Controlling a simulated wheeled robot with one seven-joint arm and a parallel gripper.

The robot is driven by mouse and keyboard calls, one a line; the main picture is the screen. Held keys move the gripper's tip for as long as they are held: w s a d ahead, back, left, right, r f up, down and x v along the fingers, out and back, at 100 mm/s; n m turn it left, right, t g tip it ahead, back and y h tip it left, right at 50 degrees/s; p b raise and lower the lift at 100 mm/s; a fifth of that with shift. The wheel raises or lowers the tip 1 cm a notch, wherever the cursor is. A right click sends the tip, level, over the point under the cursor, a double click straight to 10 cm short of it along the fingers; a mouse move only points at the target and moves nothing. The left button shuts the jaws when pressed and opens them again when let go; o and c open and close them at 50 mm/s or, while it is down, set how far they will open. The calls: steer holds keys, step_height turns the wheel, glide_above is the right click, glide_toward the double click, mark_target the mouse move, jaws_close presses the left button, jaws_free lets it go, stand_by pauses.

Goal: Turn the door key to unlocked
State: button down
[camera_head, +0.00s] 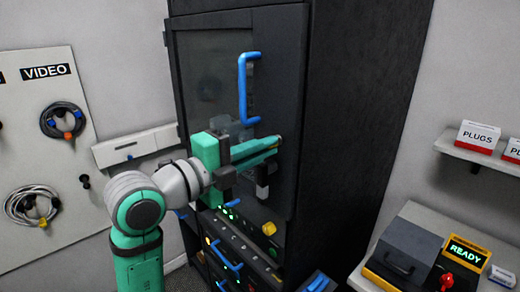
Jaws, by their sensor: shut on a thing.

= Instruction =
Copy the whole of the material above exactly, but not its images.

= Answer for the task =
Controlling a simulated wheeled robot with one seven-joint arm and a parallel gripper.

The robot is driven by mouse and keyboard calls, one a line; the main picture is the screen. Held keys move the gripper's tip for as long as they are held: w s a d ahead, back, left, right, r f up, down and x v along the fingers, out and back, at 100 mm/s; n m turn it left, right, t g tip it ahead, back and y h tip it left, right at 50 degrees/s; p b raise and lower the lift at 100 mm/s; a fifth of that with shift. The wheel raises or lowers the tip 1 cm a notch, wherever the cursor is. A right click sends the tip, level, over the point under the cursor, a double click straight to 10 cm short of it along the fingers; a mouse move only points at the target and moves nothing. The left button shuts the jaws when pressed and opens them again when let go; o and c open and close them at 50 mm/s or, while it is down, set how far they will open. The calls: steer holds keys, step_height turns the wheel, glide_above is the right click, glide_toward the double click, mark_target the mouse move, jaws_close presses the left button, jaws_free lets it go, stand_by pauses.

Goal: Turn the door key to unlocked
State: button down
[camera_head, +0.00s] 
Jaws, by their sensor: shut on a thing.

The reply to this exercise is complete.